[START Provided material]

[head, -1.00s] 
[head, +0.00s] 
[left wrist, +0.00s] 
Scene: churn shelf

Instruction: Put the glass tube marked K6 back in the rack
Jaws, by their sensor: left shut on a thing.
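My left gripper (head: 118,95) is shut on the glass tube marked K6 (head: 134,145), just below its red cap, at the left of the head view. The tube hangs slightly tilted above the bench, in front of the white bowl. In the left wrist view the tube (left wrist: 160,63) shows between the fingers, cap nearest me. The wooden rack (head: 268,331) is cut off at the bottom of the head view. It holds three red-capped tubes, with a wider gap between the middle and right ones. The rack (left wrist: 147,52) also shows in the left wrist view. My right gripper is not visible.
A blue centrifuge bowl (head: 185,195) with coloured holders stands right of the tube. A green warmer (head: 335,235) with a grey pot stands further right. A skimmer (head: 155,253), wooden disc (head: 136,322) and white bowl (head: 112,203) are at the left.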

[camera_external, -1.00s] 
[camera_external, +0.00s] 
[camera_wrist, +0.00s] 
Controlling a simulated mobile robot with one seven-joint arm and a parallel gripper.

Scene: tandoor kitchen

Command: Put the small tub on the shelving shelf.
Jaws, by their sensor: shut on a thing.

[END Provided material]

→ Aim of the task: From the preceding material, extract every line exactly.

→ Written answer:
[head, -1.00s] 
[head, +0.00s] 
[left wrist, +0.00s] 
Scene: churn shelf

Instruction: Put the glass tube marked K6 back in the rack
Jaws, by their sensor: left shut on a thing.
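My left gripper (head: 118,95) is shut on the glass tube marked K6 (head: 134,145), just below its red cap, at the left of the head view. The tube hangs slightly tilted above the bench, in front of the white bowl. In the left wrist view the tube (left wrist: 160,63) shows between the fingers, cap nearest me. The wooden rack (head: 268,331) is cut off at the bottom of the head view. It holds three red-capped tubes, with a wider gap between the middle and right ones. The rack (left wrist: 147,52) also shows in the left wrist view. My right gripper is not visible.
A blue centrifuge bowl (head: 185,195) with coloured holders stands right of the tube. A green warmer (head: 335,235) with a grey pot stands further right. A skimmer (head: 155,253), wooden disc (head: 136,322) and white bowl (head: 112,203) are at the left.

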[camera_external, -1.00s] 
[camera_external, +0.00s] 
[camera_wrist, +0.00s] 
Controlling a simulated mobile robot with one seven-joint arm and a parallel gripper.

Scene: tandoor kitchen

Command: Put the small tub on the shelving shelf.
Jaws, by their sensor: shut on a thing.

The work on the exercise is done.